Some records
+++++
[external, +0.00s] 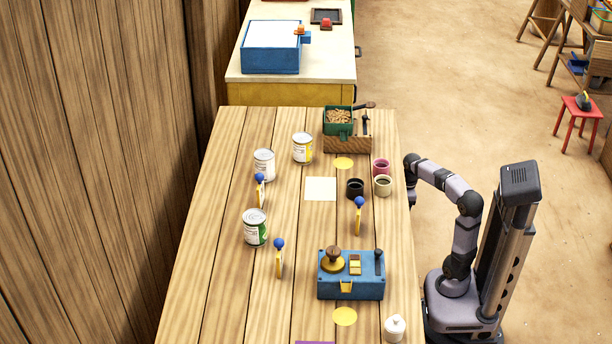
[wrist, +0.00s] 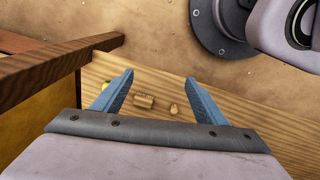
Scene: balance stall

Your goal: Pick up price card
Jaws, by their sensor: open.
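No card can be made out in the wrist view.
Cans (external: 255,228), dark and light cups (external: 382,185), a blue box (external: 351,284) with knobs and a white lidded pot (external: 394,328) stand on the table. A cream square (external: 320,189) lies flat mid-table.

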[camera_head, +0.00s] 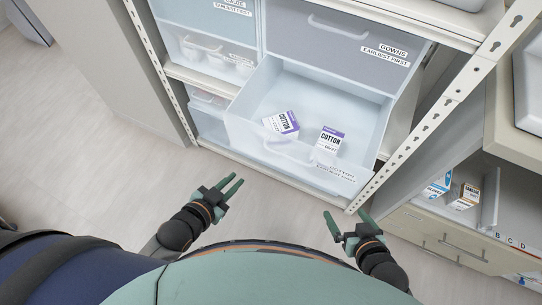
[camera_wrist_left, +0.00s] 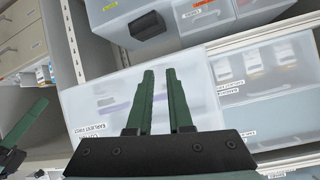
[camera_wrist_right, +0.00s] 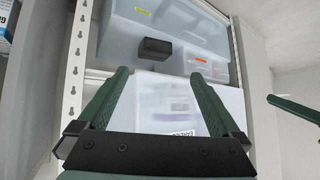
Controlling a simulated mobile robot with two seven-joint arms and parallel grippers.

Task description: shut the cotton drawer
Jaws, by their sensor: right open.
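The cotton drawer (camera_head: 312,129) is a translucent bin pulled out from the lower part of the shelf unit, its front labelled COTTON. Two white and purple cotton boxes lie in it, one on the left (camera_head: 282,124) and one on the right (camera_head: 328,145). My left gripper (camera_head: 229,186) is in front of the drawer's left end, apart from it, with its fingers a little apart and nothing between them. My right gripper (camera_head: 347,223) is open and empty in front of the drawer's right end, also apart. The drawer front shows beyond the fingers in the left wrist view (camera_wrist_left: 90,112) and right wrist view (camera_wrist_right: 150,105).
A closed GOWNS drawer (camera_head: 325,38) sits above the cotton drawer. Smaller bins (camera_head: 208,52) stand to its left. A shelf upright (camera_head: 440,115) stands at its right, beside a cabinet with small boxes (camera_head: 466,197). The floor (camera_head: 150,180) before the drawer is clear.
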+++++
→ INSTRUCTIONS TO FOLLOW
Omit the images and transcribe all of the records above word for word.

→ WRITTEN RESPONSE
[external, +0.00s] 
[wrist, +0.00s] 
Scene: balance stall

Your goal: Pick up price card
Jaws, by their sensor: open.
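No card can be made out in the wrist view.
Cans (external: 255,228), dark and light cups (external: 382,185), a blue box (external: 351,284) with knobs and a white lidded pot (external: 394,328) stand on the table. A cream square (external: 320,189) lies flat mid-table.

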[camera_head, +0.00s] 
[camera_wrist_left, +0.00s] 
[camera_wrist_right, +0.00s] 
Controlling a simulated mobile robot with two seven-joint arms and parallel grippers.

Task description: shut the cotton drawer
Jaws, by their sensor: right open.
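The cotton drawer (camera_head: 312,129) is a translucent bin pulled out from the lower part of the shelf unit, its front labelled COTTON. Two white and purple cotton boxes lie in it, one on the left (camera_head: 282,124) and one on the right (camera_head: 328,145). My left gripper (camera_head: 229,186) is in front of the drawer's left end, apart from it, with its fingers a little apart and nothing between them. My right gripper (camera_head: 347,223) is open and empty in front of the drawer's right end, also apart. The drawer front shows beyond the fingers in the left wrist view (camera_wrist_left: 90,112) and right wrist view (camera_wrist_right: 150,105).
A closed GOWNS drawer (camera_head: 325,38) sits above the cotton drawer. Smaller bins (camera_head: 208,52) stand to its left. A shelf upright (camera_head: 440,115) stands at its right, beside a cabinet with small boxes (camera_head: 466,197). The floor (camera_head: 150,180) before the drawer is clear.

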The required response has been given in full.